The size of the hash table can be changed freely by modifying $N$. This allows you to tune the hash collision rate depending on performance and memory constraints, while retaining locally perfect hashing.
In other words, a hash-based sorting scheme with this kind of hash function actually works.
Notes on the choice of hash function
The hash function determines the order of the particles in memory, and as such the choice would have a pretty high impact on performance. The hash function should ideally be chosen with the GPU kernels' memory access patterns in mind, to minimize uncoalesced reads and writes.
The hash function I presented here is almost certainly not optimal with respect to memory access patterns, it is simply chosen because it demonstrates the point in a simple manner and lends itself nicely to illustrations.

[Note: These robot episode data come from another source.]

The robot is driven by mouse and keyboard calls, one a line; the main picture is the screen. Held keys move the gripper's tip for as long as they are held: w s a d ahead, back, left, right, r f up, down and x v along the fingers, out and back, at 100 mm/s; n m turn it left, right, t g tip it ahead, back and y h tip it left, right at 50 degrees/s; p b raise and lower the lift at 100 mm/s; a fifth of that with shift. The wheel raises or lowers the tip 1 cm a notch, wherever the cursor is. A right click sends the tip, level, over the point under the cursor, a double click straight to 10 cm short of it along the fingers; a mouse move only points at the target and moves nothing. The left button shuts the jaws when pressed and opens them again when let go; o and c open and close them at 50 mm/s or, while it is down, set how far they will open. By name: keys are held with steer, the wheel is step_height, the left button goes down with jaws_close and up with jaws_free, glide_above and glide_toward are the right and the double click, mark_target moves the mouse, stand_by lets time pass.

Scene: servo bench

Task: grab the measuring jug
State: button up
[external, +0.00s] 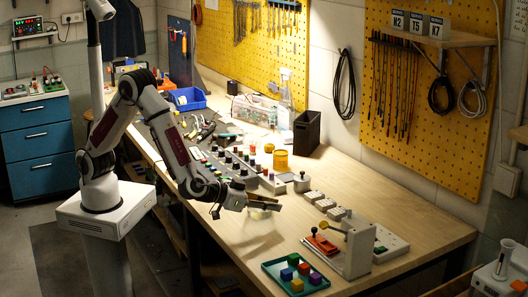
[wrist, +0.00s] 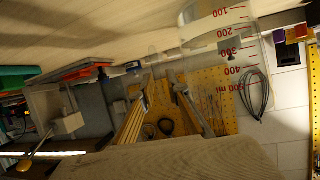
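The measuring jug (wrist: 222,40) is clear, with red marks from 100 to 500 ml. It is in the upper right of the wrist view, beyond and to the right of my fingertips. My gripper (wrist: 163,84) shows there with two fingers apart and a gap between them; I see nothing clamped in it. In the external view my gripper (external: 268,203) is low over the middle of the bench, pointing right. The clear jug is hard to make out beside it there, and I cannot tell whether a finger touches it.
The wooden bench (external: 345,180) has free room around my gripper. A green tray (external: 278,282) with several coloured blocks is at the front. A grey fixture (external: 358,250) stands right of it.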

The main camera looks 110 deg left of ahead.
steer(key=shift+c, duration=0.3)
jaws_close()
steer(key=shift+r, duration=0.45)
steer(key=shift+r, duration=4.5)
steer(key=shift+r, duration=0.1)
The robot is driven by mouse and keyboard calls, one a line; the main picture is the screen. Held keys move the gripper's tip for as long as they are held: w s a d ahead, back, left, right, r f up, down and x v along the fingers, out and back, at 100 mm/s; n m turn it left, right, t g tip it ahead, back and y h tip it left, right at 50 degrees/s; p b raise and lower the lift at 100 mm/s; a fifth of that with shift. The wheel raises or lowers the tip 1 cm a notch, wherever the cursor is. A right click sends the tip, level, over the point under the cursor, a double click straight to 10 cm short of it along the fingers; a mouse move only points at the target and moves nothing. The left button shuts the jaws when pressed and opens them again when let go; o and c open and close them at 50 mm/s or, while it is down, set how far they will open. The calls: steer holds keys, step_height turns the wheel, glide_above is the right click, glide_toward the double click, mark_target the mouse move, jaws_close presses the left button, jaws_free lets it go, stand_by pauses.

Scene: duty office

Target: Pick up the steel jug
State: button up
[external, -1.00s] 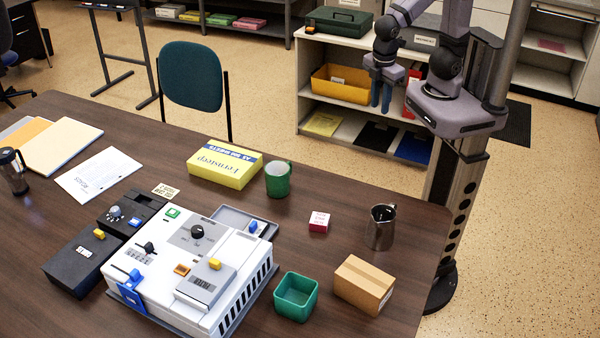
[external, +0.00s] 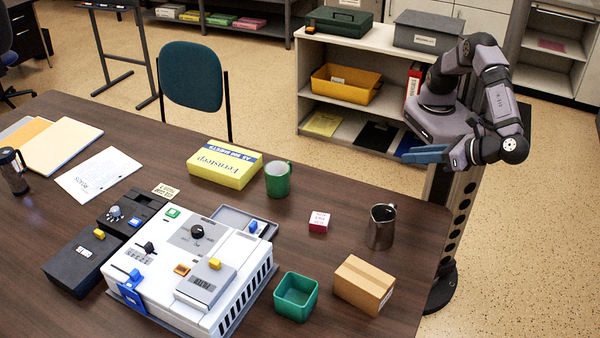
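The steel jug (external: 380,228) stands upright near the right edge of the dark brown table, its handle towards the upper right. My gripper (external: 424,155) is above and behind the jug, beyond the table's far right edge, with its blue fingers pointing left. It is clear of the jug and touches nothing that I can see. The fingers show side-on and overlap, so the gap between them is hidden.
A cardboard box (external: 363,284) and a green open bin (external: 296,296) stand in front of the jug. A white machine (external: 190,270) fills the table's front.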

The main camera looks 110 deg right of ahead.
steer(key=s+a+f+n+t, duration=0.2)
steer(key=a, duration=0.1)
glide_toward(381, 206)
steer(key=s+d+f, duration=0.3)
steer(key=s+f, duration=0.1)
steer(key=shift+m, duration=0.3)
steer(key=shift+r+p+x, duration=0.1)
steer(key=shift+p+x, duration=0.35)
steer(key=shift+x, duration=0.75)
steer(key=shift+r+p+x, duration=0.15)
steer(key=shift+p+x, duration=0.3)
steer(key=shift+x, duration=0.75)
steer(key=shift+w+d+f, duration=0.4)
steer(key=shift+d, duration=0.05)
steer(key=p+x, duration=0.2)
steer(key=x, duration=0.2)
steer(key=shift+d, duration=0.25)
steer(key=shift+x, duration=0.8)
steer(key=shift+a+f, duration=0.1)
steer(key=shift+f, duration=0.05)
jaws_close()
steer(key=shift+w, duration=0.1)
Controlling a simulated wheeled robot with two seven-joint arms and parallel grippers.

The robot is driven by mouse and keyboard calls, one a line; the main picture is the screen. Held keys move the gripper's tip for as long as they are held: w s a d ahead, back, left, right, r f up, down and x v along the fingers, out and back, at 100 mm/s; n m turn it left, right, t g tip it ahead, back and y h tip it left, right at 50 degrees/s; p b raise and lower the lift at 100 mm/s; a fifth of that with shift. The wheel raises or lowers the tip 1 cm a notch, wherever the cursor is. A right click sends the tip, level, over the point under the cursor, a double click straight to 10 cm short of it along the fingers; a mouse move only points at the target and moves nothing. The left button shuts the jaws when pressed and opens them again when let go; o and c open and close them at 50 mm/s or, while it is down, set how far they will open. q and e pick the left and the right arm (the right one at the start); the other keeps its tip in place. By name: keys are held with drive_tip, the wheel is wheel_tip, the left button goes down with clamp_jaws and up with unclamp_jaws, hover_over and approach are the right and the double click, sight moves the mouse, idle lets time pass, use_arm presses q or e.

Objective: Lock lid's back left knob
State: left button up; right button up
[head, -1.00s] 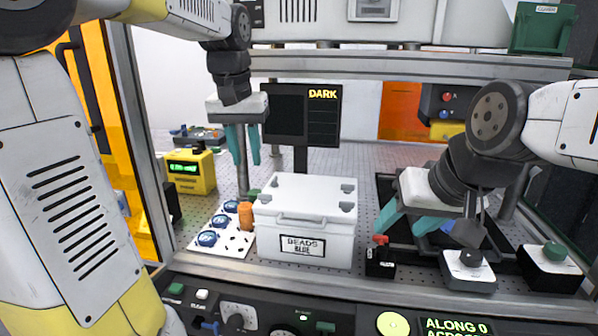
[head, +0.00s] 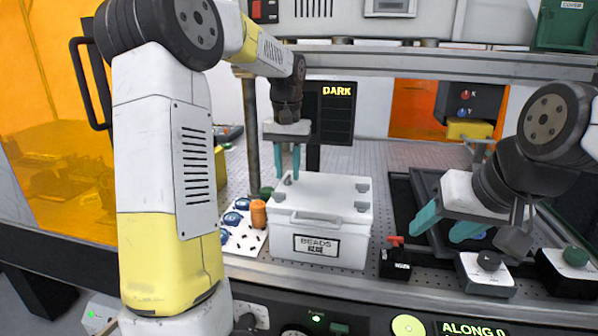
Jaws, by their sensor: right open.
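The white box labelled "BEADS" (head: 318,247) stands on the perforated bench in the head view, with its white lid (head: 322,194) on top. The lid's small grey back left knob (head: 288,181) shows just below my left gripper's fingertips. My left gripper (head: 288,174) points straight down with its two teal fingers apart, over the back left corner. I cannot tell whether a finger touches the knob. Other grey knobs sit at the back right (head: 362,188), front left (head: 278,197) and front right (head: 361,206). My right gripper (head: 437,228) is open and empty, right of the box.
An orange cylinder (head: 258,214) and a white board with blue round parts (head: 243,240) stand left of the box. A red-topped black switch block (head: 395,262) and a grey-knobbed box (head: 487,270) lie to the right. A dark monitor (head: 337,115) stands behind.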

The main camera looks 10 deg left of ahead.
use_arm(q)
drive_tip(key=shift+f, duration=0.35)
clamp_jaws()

I reckon optimizing the interaction between how you structure the kernels implementing the table construction and how the hash function scatters particles in memory is an interesting topic to investigate in its own right, and maybe a good starting point for a future post.
Where's the code?
While working on my thesis, I implemented the outlined algorithm using CUDA.jl
,
but since CUDA code is not portable, and CUDA itself is proprietary,
I don't think this is very satisfying to publish;
many people – particularily laptop users – would not be able to run it.
Besides, I think the post is long enough as is; I would quite like to survey the landscape of portable GPU programming in Julia, and make a follow-up post.